# Problem
Calculate how many lines in the following records hold the word "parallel", and report that number without comment.

[Robot episode records]
## start

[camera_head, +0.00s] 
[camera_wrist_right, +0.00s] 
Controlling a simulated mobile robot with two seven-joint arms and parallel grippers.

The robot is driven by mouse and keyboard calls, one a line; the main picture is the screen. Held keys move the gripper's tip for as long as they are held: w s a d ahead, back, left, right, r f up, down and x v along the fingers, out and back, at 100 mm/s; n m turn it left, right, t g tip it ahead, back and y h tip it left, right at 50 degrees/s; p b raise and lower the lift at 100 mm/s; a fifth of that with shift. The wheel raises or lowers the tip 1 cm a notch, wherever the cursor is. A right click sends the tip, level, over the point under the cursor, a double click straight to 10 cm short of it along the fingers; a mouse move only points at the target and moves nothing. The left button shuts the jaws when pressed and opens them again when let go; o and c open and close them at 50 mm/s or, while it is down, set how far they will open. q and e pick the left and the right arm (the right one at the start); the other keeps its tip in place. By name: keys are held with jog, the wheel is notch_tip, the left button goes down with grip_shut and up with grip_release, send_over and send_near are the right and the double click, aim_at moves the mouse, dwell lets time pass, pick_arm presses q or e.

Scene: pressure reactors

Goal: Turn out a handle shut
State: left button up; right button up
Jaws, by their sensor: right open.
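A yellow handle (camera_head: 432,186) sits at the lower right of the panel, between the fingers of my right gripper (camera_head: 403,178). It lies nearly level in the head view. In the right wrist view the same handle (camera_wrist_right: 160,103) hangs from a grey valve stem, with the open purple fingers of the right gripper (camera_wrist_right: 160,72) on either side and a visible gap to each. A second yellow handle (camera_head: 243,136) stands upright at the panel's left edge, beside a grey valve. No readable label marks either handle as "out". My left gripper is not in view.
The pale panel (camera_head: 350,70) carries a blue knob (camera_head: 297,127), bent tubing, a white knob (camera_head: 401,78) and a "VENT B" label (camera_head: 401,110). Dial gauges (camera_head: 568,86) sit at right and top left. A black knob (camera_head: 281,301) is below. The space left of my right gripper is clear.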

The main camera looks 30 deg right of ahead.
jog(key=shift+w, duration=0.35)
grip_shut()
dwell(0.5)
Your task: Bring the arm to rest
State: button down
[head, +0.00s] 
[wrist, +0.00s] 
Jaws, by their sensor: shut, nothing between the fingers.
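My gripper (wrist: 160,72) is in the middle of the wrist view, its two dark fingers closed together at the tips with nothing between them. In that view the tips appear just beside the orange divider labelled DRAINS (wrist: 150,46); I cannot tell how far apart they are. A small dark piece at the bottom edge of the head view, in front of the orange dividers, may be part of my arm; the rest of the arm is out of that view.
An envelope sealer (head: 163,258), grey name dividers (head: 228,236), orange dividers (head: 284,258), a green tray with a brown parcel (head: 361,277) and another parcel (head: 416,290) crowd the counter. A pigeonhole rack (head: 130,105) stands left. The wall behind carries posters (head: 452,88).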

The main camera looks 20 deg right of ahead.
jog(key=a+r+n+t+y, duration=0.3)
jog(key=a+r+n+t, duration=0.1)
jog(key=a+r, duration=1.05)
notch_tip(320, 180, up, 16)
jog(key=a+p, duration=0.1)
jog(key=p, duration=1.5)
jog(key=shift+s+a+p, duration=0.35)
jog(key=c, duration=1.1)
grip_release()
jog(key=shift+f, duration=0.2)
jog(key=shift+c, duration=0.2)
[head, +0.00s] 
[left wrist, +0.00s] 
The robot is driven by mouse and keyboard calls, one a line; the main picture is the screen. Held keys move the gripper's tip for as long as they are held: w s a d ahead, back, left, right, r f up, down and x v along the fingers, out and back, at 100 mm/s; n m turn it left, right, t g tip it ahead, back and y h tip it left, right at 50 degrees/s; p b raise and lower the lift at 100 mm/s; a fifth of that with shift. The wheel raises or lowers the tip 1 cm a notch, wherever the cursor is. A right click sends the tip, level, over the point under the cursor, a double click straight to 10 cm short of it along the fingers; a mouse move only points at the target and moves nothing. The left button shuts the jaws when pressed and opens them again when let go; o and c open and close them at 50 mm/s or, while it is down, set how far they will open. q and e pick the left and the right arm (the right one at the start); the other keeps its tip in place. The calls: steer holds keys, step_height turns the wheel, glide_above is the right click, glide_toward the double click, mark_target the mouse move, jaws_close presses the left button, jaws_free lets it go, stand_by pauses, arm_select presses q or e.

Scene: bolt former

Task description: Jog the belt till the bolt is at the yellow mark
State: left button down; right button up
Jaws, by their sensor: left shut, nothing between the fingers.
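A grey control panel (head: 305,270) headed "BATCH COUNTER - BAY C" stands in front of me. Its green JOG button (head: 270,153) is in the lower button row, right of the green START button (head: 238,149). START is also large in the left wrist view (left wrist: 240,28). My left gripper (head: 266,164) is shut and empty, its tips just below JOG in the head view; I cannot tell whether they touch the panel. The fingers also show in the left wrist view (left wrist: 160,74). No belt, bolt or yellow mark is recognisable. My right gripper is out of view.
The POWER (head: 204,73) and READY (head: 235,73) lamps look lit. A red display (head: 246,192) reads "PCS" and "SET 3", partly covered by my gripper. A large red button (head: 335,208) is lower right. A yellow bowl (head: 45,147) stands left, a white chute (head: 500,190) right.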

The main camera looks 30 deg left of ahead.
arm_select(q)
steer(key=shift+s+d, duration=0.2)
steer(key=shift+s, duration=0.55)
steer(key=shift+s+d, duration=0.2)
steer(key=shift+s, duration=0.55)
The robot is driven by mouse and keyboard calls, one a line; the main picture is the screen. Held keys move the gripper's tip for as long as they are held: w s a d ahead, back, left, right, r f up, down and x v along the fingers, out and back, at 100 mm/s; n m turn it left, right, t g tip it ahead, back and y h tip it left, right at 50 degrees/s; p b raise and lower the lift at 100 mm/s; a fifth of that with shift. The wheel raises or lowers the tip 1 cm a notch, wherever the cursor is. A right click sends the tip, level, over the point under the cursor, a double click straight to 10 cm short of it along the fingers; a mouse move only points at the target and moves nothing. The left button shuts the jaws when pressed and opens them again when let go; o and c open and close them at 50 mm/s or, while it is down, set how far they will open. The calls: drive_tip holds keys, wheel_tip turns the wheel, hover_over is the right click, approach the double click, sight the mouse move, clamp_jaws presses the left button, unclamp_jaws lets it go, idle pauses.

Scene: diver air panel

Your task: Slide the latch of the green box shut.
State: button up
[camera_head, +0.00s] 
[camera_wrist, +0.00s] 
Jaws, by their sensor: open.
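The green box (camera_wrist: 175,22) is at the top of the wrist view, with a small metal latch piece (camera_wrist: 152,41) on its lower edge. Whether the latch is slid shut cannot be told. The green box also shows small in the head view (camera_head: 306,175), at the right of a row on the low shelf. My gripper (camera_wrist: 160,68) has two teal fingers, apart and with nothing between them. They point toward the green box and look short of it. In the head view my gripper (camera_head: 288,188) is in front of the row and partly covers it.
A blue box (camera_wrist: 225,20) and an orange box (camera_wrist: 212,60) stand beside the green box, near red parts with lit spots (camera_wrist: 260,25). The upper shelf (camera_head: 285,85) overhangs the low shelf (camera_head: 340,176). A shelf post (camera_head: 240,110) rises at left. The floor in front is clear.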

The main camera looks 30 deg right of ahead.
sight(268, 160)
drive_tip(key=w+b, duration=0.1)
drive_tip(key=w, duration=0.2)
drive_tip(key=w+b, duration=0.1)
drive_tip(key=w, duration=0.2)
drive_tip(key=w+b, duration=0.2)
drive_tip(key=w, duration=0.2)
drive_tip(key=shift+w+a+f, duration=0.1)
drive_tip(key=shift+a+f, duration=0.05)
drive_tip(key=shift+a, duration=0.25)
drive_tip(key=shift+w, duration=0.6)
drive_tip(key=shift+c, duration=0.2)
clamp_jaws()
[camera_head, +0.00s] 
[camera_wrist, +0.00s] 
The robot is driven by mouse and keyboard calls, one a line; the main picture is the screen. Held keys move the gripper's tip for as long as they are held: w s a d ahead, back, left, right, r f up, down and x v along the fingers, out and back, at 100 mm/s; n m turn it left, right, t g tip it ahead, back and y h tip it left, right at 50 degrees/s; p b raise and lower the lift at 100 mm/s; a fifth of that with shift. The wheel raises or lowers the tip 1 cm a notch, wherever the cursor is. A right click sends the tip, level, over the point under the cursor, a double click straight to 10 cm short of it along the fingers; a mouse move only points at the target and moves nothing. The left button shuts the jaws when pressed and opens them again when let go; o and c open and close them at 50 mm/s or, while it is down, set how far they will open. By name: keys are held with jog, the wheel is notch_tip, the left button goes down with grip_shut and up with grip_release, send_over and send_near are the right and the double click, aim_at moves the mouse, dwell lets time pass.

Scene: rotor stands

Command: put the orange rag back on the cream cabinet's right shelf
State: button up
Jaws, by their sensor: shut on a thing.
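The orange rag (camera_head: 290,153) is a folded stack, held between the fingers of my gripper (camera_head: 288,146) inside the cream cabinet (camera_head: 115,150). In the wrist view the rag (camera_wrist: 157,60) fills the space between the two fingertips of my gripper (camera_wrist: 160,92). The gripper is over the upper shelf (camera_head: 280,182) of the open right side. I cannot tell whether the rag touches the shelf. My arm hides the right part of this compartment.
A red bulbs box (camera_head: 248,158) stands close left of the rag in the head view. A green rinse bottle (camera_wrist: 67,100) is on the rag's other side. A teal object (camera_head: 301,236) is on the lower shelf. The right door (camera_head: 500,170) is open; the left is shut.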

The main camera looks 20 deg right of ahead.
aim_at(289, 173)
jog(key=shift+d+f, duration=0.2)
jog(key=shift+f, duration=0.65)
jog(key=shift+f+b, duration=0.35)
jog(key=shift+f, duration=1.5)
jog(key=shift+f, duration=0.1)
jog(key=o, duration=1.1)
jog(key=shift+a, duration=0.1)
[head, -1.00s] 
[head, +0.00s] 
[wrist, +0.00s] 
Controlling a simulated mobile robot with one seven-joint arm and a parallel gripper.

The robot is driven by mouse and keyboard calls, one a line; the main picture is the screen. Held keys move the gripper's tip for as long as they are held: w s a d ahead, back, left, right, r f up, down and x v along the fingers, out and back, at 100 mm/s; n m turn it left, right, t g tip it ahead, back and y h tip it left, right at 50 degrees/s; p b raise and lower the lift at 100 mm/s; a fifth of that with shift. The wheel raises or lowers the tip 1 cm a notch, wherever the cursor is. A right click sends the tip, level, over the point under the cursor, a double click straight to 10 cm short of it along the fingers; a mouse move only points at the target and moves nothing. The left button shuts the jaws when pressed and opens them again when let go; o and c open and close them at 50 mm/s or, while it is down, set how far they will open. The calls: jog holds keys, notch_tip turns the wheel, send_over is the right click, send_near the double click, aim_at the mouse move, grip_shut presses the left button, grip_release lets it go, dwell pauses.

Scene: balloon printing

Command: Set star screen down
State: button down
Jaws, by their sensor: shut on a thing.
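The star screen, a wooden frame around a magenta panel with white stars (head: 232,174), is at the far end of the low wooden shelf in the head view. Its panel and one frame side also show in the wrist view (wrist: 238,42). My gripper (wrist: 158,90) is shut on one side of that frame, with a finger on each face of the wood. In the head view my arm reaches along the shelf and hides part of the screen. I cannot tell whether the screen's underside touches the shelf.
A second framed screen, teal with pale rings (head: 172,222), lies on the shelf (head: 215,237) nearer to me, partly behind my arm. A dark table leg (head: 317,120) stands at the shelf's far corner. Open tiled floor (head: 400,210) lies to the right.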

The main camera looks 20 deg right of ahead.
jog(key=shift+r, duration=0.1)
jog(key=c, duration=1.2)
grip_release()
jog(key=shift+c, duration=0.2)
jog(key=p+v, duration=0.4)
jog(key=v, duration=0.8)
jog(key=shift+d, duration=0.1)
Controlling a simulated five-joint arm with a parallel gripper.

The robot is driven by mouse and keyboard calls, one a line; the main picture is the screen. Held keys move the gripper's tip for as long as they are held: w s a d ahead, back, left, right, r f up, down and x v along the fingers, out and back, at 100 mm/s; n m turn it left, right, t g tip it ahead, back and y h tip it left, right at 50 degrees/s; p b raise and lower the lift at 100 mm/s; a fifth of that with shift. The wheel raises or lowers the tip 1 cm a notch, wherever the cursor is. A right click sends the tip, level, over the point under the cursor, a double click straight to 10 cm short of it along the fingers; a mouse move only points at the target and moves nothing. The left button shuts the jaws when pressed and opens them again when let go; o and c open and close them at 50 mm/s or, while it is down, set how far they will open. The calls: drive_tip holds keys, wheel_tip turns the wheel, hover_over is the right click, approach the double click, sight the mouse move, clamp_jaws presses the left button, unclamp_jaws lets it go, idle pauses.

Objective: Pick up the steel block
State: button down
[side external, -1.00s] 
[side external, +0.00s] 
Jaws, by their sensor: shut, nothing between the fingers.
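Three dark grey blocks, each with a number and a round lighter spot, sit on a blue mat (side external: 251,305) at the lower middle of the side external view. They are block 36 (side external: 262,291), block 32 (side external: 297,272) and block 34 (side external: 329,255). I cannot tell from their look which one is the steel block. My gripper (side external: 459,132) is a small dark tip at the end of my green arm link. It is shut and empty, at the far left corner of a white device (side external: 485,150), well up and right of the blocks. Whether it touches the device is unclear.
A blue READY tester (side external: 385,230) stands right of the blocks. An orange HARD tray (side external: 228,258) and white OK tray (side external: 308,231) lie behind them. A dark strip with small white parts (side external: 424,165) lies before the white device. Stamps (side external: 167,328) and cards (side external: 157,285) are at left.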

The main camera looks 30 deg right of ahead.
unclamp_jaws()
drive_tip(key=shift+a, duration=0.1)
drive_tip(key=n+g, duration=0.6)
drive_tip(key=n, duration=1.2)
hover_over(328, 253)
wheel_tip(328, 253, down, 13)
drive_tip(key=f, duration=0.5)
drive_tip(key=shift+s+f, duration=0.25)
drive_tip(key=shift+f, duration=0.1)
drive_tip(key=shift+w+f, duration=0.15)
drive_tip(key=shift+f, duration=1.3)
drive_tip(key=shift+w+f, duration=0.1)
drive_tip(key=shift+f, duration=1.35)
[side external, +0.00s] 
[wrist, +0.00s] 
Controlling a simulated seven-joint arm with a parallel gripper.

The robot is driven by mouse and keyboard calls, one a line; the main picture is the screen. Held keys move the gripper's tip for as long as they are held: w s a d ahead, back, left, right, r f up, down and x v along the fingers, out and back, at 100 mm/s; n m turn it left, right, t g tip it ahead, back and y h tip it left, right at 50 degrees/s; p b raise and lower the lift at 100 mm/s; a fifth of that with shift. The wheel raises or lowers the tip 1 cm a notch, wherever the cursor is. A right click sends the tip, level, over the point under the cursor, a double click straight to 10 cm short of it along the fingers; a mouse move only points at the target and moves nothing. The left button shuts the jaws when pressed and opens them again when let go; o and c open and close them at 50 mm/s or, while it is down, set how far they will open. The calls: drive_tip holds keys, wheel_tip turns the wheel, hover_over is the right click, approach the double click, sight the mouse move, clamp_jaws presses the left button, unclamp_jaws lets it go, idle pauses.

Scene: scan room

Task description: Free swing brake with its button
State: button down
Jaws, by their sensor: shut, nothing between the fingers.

## end

# Finished task
4